During the Chinese New Year weekend, I visited a friend’s home to do some catching up.  Given Singaporeans’ keen interest in properties, the subject on the Singapore property market eventually came up.  One of my friends (a single past the age of 35) was thinking of buying a property for investment and he was wondering if he should buy a HDB flat or a private property.  Incidentally, this is one of the frequently asked questions I get from clients who engage my firm’s consultancy services and this was what I shared with him.

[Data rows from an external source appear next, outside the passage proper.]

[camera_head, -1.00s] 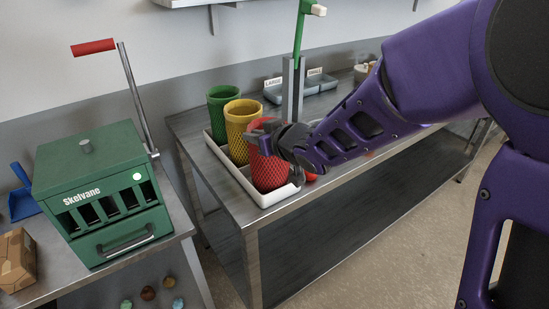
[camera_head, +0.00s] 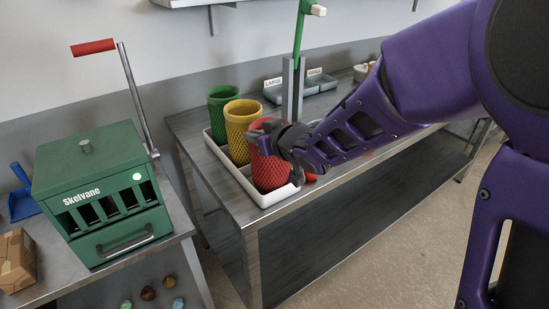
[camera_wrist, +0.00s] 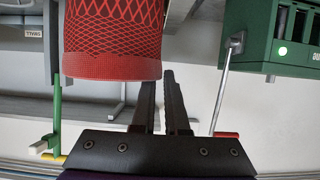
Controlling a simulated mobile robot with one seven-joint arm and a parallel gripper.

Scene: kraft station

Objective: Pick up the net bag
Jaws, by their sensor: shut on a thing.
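A red net bag (camera_head: 270,172), a mesh cylinder with a solid rim, stands upright at the front of a white tray (camera_head: 262,197). My gripper (camera_head: 268,140) is at its upper rim, partly covering it. In the wrist view the red bag (camera_wrist: 112,38) fills the upper middle, and my gripper (camera_wrist: 162,76) is shut on the right side of its rim. The tip of one finger is hidden by the bag. A yellow net bag (camera_head: 240,122) and a green net bag (camera_head: 222,105) stand behind it in the same tray.
The tray sits at the left end of a metal table (camera_head: 345,180). Grey bins (camera_head: 285,92) and a post with a green lever (camera_head: 301,35) stand farther back. A green machine (camera_head: 105,190) with a red-handled lever stands on a separate table at left. Something red shows beside my gripper.

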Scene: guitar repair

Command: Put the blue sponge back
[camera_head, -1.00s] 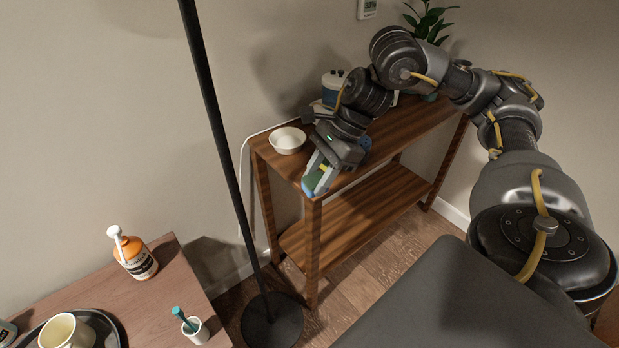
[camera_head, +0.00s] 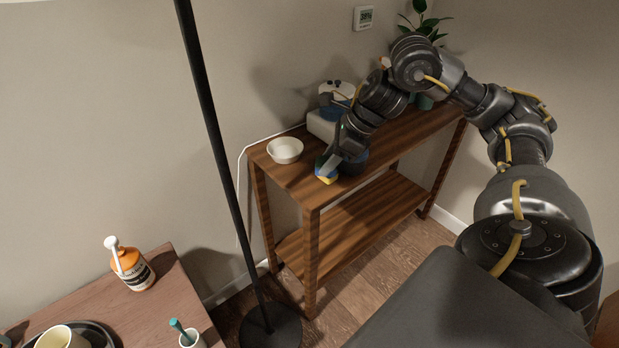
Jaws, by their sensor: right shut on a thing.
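A small sponge (camera_head: 325,175), showing blue and some yellow, is at the tips of my right gripper (camera_head: 334,164). The right gripper is shut on it, and the fingers hide part of it. It is at the near left part of the top of the wooden shelf (camera_head: 292,178), just right of a white bowl. I cannot tell whether the sponge touches the wood. My left gripper is not in view.
The white bowl (camera_head: 285,150) stands close by on the shelf top. A white and blue container (camera_head: 325,120) and a plant (camera_head: 427,25) are farther back. A black lamp pole (camera_head: 215,135) rises left of the shelf. A side table (camera_head: 165,290) holds an orange bottle (camera_head: 131,265).

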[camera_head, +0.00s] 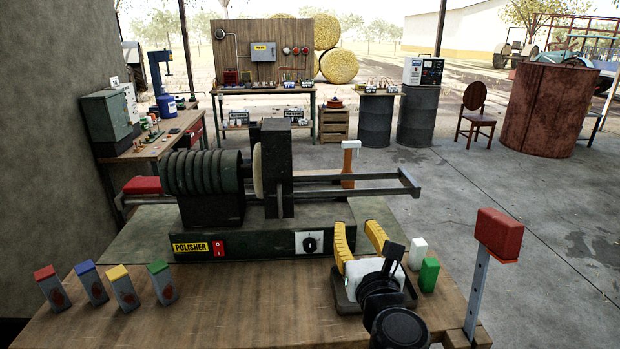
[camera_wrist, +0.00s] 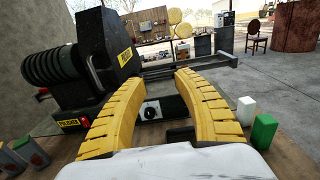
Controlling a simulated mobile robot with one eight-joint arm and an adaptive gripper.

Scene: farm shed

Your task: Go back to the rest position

One of the things to help us decide which makes a better investment is the upside potential (amount that the property price can rise).  The most expensive HDB resale flat ever transacted was $890,000 in January 2008 for a Queenstown executive flat.  The seller bought the unit in 1992 for just over $300,000, which means that he made a profit of about $590,000 after holding the flat for 16 years.  As this is the priciest HDB ever transacted, we will not be too wrong to assume that this is probably one of the biggest profits ever made from a HDB resale flat.   

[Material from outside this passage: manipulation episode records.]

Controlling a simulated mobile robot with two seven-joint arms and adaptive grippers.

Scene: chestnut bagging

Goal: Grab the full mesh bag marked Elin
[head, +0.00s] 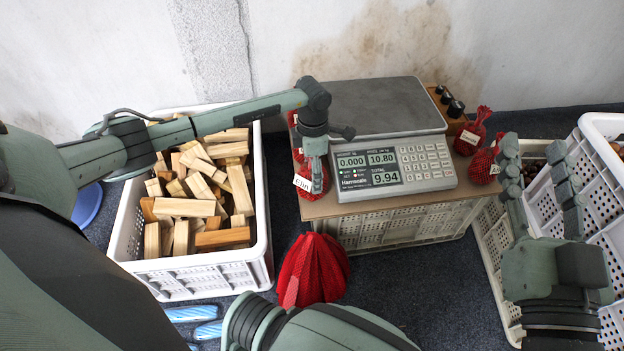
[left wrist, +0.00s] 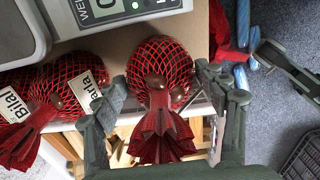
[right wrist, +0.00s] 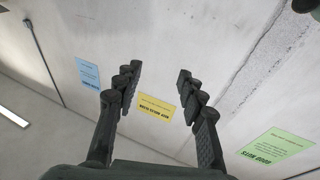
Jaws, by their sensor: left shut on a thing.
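A full red mesh bag with a white tag reading Elin (head: 310,178) is at the front left of the scale. My left gripper (head: 315,148) comes down on it from above. In the left wrist view, a chestnut-filled mesh bag (left wrist: 160,62) with a gathered red top sits between the fingers of my left gripper (left wrist: 166,95), which is shut on it; its tag is hidden there. Two neighbouring bags, tagged Bila (left wrist: 18,90) and partly readable "arla" (left wrist: 75,75), lie close beside it. My right gripper (head: 535,165) is open and empty, raised at the right.
The scale (head: 378,105) stands on a board over a white crate (head: 400,232). More red bags (head: 472,132) lie right of it. A crate of wood blocks (head: 262,225) is at left, a pleated red thing (head: 313,268) on the floor. Crates (head: 611,125) stand at right.

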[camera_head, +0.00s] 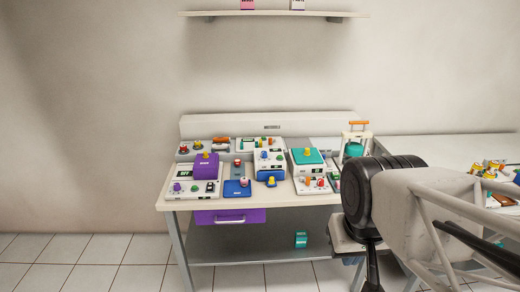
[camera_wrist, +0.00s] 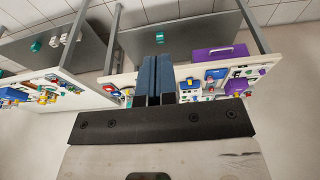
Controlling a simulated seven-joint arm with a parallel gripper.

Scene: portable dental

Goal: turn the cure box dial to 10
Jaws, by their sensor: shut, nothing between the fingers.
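Several small dental units stand on the white bench (camera_head: 240,201) in the head view. A purple box (camera_head: 206,167) with a yellow knob on top is at the left. A white box (camera_head: 269,164) with a yellow knob and small coloured controls is in the middle. A teal-topped box (camera_head: 306,158) with a yellow knob is right of it. I cannot tell which one is the cure box, and dial marks are too small to read. My gripper (camera_wrist: 155,62) is shut and empty in the wrist view. It appears above the bench, apart from the units, partly blocking the view.
A purple drawer (camera_head: 230,216) hangs under the bench, above a grey lower shelf with a teal item (camera_head: 301,239). A teal vessel in a stand (camera_head: 355,148) is at the bench's right. Another table with clutter (camera_head: 490,170) stands farther right. A wall shelf (camera_head: 270,14) is above.

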What about private properties? From our research, we found that during the property boom of 2007, the cheapest resale condominium unit that made a net profit of more than $1million was bought in June 2005 for $350,000 and sold in November 2007 for $1.375million.  This means that the seller made a profit of about $1.025million in less than 3 years.  Interestingly, the purchase price for the private property was only $50,000 more than the HDB flat; however, it was able to make significantly more profit in a shorter period of time.  Hence, this comparison clearly shows the difference in upside potential between the two types of property.  

Before you rush out right now to snap up whatever “Mickey Mouse” flats you come across, I must caution that these are extreme cases and not all private properties (or HDB flats) will automatically make huge returns.  Upside potential is just one of the many factors that investors should look at before they buy and they must ultimately be discerning in their investments.  

In conclusion, there was a point in time when the hallmark of a HDB flat was the affordability.  With the price gap between HDB flats and private properties closing, it may be more worthwhile for savvy investors to look at the private property market for worthy investments, leaving the HDB market for the genuine home buyers.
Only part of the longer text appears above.